■ Problem to work on:
Give the total number of lines with the word "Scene" in them, and no other words.

■ Record excerpts:
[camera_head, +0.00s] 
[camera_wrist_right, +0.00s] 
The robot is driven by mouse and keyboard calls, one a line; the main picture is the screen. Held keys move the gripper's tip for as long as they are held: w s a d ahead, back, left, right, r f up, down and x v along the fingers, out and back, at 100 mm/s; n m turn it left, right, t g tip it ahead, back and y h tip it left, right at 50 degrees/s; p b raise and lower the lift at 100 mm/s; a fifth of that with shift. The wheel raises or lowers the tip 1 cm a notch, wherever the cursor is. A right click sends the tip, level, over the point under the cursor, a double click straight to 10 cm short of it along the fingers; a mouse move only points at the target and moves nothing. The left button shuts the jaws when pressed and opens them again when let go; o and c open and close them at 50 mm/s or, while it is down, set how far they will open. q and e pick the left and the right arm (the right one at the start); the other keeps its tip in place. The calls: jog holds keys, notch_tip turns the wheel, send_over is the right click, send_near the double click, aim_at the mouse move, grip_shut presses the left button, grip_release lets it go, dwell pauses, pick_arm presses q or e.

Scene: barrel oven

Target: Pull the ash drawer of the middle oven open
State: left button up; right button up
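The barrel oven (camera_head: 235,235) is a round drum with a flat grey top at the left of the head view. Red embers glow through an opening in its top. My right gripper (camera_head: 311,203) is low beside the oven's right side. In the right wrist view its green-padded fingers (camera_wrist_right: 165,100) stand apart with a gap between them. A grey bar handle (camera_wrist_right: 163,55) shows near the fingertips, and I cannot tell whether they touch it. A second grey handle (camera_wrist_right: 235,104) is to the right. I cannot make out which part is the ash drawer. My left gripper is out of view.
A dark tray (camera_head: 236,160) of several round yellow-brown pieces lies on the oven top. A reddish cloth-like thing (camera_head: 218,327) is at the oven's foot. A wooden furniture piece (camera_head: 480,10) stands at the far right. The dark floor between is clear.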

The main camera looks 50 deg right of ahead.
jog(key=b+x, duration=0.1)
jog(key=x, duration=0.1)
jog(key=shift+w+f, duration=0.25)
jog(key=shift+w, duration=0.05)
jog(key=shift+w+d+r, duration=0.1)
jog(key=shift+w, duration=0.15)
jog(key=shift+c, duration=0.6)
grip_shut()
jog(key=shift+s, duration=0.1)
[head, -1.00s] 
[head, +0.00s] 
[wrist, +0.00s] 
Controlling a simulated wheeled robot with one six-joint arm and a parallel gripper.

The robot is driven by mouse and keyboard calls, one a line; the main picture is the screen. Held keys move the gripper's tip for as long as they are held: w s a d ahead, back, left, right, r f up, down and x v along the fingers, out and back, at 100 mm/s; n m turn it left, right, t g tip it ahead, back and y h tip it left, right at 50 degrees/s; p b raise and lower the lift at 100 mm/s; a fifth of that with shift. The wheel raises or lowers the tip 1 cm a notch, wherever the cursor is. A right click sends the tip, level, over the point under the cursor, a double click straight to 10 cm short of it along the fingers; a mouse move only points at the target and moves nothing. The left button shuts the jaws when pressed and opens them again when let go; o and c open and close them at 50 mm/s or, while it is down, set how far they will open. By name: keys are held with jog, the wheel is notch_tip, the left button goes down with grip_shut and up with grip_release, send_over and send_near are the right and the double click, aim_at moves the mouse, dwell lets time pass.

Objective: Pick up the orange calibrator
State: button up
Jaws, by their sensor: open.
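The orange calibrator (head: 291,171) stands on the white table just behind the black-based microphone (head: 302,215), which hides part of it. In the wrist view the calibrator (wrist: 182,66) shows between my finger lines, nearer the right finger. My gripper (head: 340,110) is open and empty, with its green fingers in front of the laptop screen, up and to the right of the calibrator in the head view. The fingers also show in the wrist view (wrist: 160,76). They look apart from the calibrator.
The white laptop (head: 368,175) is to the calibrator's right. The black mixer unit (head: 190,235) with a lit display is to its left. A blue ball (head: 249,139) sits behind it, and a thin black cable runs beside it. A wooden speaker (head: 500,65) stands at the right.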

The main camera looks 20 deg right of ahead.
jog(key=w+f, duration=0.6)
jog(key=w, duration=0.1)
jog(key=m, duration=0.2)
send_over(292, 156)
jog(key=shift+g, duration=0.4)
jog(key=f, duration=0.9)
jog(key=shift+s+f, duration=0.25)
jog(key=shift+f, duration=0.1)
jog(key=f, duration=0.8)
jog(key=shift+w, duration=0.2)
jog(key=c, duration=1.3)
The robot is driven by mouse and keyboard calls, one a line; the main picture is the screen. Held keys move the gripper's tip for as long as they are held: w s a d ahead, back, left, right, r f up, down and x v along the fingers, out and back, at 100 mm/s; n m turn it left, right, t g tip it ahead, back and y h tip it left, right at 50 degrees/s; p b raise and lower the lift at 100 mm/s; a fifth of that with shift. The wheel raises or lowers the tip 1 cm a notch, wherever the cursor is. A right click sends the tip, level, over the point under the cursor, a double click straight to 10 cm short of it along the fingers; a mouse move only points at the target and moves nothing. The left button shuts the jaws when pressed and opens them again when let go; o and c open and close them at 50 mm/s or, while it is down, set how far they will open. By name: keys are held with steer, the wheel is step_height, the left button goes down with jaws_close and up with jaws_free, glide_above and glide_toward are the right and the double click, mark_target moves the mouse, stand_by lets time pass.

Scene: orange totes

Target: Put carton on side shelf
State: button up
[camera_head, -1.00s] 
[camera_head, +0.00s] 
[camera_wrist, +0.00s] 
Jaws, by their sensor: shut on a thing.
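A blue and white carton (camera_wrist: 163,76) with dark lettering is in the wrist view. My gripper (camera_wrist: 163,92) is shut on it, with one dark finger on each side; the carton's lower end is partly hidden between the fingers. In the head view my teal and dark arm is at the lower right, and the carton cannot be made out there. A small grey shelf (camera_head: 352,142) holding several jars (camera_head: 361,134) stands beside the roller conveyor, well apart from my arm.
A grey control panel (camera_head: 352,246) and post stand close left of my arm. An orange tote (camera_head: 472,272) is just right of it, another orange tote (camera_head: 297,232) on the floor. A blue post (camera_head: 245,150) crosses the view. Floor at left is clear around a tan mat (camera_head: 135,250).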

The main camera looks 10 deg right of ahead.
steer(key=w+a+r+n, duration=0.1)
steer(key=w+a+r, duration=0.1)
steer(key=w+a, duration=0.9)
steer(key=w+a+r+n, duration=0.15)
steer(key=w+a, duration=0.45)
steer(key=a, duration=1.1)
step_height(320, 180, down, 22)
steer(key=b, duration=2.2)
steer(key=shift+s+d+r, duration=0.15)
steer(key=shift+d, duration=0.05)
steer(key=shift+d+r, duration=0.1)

■ Output for this exercise:
2